*Given task*
Scan the material below for the string "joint", and copy every line where it shows up.
────────────────────────────────────────
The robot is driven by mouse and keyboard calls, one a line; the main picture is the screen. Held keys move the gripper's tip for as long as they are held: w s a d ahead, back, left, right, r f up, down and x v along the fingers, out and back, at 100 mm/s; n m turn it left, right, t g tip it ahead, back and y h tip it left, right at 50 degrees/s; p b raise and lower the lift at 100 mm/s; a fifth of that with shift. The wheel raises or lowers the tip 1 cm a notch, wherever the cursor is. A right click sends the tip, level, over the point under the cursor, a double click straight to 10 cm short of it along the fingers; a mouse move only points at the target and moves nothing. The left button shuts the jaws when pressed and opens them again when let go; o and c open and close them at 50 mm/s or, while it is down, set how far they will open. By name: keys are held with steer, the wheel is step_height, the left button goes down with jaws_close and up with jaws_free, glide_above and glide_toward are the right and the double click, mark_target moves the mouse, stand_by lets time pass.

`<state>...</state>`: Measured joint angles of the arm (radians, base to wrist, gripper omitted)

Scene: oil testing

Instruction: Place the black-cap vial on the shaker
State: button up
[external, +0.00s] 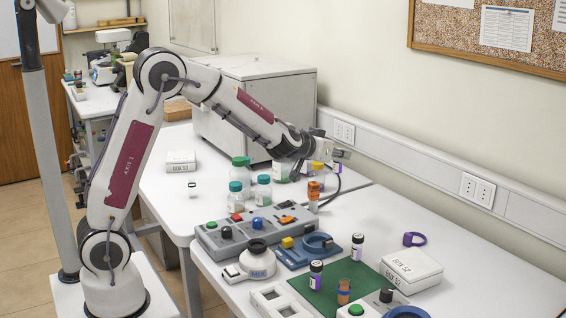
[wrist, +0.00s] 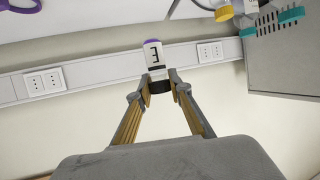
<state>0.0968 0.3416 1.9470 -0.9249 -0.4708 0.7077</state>
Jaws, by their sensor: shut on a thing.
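My gripper (external: 338,155) is shut on a small vial (wrist: 153,55) with a white label and purple end. Its black cap (wrist: 158,86) sits between the fingertips in the wrist view. In the external view the held vial (external: 337,167) shows only as a small purple-and-white patch, held above the back of the table. Which device is the shaker is unclear; a blue device (external: 297,258) with a round top is a candidate.
A grey button panel (external: 225,243), green-capped bottles (external: 263,192) and an orange vial (external: 314,189) stand below or left of my gripper. The green mat (external: 362,283), a white box (external: 412,268) and a purple ring (external: 414,239) lie at front right. The wall is close behind.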

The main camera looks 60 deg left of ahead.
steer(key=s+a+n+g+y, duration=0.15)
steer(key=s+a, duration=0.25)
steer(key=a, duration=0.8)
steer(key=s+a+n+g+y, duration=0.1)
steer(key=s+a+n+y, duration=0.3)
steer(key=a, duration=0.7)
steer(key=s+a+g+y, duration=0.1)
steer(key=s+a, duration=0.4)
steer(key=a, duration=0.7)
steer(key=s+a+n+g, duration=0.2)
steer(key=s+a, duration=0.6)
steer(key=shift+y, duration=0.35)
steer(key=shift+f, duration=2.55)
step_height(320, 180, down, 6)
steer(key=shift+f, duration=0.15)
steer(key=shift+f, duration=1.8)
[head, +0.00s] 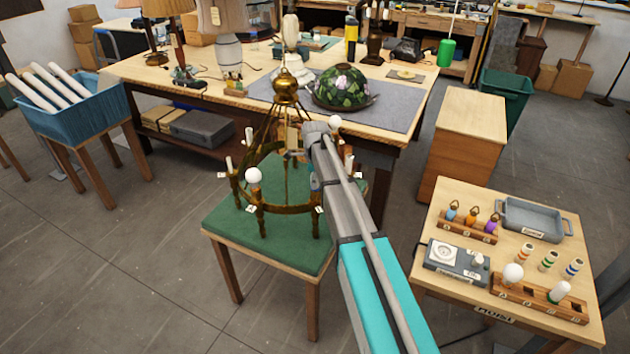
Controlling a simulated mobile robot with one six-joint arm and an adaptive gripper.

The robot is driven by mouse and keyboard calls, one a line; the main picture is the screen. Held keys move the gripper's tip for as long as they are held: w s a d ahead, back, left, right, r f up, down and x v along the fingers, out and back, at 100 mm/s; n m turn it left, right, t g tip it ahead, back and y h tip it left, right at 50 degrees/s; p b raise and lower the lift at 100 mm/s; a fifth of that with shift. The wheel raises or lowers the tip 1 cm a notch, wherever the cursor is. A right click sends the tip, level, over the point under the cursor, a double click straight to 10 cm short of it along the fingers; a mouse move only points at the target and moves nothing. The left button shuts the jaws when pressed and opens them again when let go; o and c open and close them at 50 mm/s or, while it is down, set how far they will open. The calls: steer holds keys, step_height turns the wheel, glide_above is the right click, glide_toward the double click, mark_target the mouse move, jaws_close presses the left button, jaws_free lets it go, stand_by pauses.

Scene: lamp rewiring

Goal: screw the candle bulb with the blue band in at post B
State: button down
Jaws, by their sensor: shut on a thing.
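The brass chandelier (262,206) stands on a green-topped stool (222,224) in the head view. Its ring carries several posts with small white letter tags, too small to read, so I cannot pick out post B. White round bulbs sit on it at front left (254,175) and back right (334,121). My gripper (292,142) is at the chandelier's middle, near the central stem, shut on something. My wrist and the viewing angle hide most of what it holds. I cannot make out a blue-banded candle bulb in it.
A side table at right holds a bulb rack (531,299), banded pieces including a blue-banded one (573,268), a grey tester (457,262), a rack of coloured pieces (467,229) and a grey tray (533,219). A workbench with a stained-glass shade (344,88) stands behind the chandelier.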

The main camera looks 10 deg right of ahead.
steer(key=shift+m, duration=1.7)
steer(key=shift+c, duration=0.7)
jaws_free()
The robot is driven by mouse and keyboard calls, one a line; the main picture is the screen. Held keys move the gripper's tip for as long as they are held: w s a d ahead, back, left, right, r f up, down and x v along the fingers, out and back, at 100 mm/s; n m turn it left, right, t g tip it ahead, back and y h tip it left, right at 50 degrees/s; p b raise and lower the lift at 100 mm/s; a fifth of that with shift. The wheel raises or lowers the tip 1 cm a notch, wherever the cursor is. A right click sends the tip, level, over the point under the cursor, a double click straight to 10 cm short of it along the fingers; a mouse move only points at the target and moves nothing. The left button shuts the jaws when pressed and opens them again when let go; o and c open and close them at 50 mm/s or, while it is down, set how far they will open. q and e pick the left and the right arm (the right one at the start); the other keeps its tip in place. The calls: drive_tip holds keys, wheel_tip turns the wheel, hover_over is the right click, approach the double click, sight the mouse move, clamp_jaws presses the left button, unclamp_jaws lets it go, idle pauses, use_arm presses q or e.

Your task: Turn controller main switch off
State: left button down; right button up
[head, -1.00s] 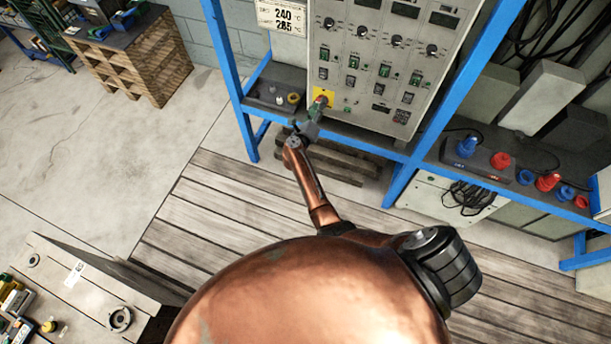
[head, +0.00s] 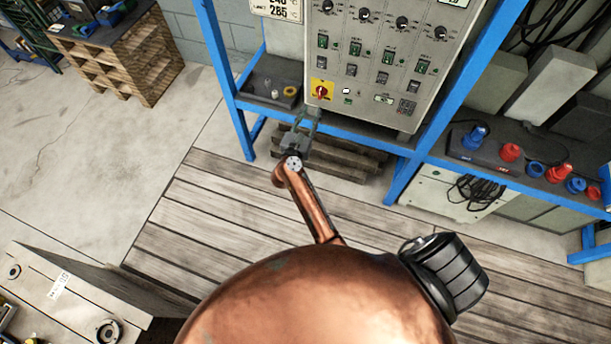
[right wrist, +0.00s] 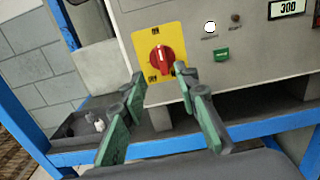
────────────────────────────────────────
*Output for this task*
`<state>...</state>`: Measured joint angles of the arm (radians, base to wrist, gripper omitted)
Controlling a simulated mobile robot with one six-joint arm and an adaptive gripper.

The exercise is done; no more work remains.